Robot episode rows:
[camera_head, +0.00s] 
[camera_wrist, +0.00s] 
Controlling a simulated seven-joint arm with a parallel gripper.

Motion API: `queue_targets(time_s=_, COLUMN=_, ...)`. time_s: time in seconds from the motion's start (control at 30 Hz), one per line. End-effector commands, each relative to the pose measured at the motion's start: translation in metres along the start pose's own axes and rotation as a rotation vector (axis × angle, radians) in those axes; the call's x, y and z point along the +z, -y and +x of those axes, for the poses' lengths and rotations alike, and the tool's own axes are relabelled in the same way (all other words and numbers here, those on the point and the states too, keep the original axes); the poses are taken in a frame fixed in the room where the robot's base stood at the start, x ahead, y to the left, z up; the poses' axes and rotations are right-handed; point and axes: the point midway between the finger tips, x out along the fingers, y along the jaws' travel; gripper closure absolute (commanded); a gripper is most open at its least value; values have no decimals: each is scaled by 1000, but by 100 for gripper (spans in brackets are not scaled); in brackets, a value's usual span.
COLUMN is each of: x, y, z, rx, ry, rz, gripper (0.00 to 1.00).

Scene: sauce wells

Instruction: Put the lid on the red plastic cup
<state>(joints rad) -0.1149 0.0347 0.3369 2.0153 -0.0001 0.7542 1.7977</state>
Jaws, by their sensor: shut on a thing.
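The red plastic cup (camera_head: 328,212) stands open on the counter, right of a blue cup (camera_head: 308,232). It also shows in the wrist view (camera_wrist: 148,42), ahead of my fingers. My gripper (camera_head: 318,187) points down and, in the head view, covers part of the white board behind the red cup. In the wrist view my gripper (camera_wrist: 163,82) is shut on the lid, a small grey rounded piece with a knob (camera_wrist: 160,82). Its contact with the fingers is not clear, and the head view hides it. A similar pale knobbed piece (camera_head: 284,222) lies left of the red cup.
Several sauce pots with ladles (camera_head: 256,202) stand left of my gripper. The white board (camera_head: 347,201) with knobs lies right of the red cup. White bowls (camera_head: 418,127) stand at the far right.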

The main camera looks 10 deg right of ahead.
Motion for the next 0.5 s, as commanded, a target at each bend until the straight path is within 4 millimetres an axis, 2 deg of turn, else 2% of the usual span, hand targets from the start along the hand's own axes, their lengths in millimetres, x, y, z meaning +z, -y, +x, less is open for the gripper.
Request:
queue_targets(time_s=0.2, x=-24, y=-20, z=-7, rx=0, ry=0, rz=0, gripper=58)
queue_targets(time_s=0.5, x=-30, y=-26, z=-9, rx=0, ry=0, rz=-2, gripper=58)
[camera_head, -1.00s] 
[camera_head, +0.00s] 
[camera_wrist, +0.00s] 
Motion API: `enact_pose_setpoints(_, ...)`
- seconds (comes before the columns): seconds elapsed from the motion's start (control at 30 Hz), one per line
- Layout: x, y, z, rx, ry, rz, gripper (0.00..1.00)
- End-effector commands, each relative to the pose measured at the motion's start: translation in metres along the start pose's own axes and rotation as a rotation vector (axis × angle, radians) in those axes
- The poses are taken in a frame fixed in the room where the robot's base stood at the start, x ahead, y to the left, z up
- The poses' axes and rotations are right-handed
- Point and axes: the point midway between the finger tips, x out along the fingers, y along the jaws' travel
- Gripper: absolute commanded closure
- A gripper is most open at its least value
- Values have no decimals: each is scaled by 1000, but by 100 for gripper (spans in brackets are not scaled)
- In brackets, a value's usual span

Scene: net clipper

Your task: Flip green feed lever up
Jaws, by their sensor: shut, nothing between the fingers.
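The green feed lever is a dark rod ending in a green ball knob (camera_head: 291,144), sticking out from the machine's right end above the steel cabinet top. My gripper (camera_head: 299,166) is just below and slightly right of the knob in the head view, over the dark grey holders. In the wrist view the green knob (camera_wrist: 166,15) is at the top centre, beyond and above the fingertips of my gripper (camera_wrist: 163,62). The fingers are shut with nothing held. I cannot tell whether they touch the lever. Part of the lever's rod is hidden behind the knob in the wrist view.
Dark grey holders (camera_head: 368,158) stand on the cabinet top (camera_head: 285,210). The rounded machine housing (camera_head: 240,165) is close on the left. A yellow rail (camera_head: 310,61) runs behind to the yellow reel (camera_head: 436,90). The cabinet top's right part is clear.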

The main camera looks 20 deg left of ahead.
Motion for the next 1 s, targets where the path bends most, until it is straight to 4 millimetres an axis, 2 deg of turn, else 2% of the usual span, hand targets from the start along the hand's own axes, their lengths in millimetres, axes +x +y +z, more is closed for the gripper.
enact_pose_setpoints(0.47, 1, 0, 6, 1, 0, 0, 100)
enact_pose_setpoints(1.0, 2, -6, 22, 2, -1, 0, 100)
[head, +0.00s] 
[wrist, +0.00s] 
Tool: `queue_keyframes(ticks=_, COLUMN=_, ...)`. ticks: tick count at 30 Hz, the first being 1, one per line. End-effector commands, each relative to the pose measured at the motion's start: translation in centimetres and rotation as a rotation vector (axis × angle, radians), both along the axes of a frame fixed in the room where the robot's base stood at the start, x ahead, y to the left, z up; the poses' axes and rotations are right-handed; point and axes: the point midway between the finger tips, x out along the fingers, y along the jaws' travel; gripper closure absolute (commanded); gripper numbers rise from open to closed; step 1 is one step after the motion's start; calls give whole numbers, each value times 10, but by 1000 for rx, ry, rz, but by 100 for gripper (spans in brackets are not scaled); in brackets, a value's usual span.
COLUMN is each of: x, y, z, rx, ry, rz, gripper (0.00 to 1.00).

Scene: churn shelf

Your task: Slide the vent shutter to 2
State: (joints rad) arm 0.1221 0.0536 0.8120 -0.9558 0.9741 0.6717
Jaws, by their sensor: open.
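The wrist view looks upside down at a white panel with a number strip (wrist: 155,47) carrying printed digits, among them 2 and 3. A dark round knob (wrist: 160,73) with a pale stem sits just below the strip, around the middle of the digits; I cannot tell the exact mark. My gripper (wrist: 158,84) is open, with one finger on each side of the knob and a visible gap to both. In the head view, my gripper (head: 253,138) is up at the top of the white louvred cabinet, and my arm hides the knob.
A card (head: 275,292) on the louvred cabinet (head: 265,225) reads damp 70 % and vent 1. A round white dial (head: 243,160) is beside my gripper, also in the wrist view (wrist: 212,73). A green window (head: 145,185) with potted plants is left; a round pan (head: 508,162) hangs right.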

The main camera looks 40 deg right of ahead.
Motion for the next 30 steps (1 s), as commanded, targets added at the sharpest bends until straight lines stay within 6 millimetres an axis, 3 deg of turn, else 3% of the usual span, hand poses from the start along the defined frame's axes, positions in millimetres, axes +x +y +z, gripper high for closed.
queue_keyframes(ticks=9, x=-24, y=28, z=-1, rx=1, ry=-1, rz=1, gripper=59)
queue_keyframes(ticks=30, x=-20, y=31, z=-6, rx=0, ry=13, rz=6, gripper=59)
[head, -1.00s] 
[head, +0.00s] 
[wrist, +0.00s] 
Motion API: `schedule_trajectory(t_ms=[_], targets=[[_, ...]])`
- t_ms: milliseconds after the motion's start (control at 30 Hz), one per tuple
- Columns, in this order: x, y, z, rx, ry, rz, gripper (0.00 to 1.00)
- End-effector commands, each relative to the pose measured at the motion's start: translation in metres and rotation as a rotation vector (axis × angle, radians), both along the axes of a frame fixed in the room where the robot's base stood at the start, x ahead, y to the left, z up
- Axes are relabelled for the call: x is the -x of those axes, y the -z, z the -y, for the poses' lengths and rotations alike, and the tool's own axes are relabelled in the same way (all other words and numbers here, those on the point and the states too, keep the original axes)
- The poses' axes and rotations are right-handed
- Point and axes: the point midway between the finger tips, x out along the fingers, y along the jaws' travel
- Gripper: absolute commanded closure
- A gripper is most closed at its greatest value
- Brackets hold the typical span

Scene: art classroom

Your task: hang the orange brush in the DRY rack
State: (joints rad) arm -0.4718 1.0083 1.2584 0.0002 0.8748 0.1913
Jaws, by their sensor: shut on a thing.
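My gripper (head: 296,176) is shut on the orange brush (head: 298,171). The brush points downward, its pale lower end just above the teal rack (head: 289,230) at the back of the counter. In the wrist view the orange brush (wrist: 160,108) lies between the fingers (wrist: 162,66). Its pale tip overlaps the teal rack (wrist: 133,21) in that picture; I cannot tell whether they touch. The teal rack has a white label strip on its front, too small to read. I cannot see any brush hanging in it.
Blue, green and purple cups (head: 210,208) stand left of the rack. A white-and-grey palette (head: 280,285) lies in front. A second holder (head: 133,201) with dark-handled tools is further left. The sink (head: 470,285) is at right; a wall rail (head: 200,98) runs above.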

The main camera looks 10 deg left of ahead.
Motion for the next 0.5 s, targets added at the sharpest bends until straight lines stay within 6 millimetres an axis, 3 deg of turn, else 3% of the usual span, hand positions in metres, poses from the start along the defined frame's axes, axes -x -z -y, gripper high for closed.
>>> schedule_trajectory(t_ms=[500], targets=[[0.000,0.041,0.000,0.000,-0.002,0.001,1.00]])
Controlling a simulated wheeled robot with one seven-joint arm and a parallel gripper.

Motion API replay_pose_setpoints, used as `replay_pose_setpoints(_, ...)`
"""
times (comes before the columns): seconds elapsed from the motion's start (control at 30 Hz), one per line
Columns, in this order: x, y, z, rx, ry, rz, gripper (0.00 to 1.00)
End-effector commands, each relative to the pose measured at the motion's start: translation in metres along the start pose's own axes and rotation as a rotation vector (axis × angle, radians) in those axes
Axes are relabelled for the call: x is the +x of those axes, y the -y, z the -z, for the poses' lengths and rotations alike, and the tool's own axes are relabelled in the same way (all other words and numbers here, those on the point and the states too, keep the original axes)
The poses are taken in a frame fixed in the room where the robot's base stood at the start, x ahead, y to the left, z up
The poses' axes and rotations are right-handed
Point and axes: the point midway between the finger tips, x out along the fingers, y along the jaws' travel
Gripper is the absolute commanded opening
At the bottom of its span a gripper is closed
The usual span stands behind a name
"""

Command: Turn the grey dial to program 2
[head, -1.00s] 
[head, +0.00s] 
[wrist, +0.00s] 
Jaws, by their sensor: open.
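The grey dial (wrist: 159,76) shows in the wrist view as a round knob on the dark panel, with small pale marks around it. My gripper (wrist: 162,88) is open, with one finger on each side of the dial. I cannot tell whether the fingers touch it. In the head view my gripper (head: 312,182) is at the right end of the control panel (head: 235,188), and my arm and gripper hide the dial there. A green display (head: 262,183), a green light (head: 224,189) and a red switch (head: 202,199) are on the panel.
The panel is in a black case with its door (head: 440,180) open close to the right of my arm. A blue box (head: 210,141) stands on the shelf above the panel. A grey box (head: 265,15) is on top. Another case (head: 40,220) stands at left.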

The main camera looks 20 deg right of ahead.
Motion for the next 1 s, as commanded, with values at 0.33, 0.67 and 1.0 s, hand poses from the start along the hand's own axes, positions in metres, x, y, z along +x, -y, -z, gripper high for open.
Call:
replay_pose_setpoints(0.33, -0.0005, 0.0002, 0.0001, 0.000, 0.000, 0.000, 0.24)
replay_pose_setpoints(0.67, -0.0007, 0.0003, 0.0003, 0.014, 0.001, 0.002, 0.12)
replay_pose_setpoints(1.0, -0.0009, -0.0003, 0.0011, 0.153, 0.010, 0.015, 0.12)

* The request: Take each line containing the string "parallel" and copy it out.

* Expected answer:
Controlling a simulated seven-joint arm with a parallel gripper.
Controlling a simulated wheeled robot with one seven-joint arm and a parallel gripper.

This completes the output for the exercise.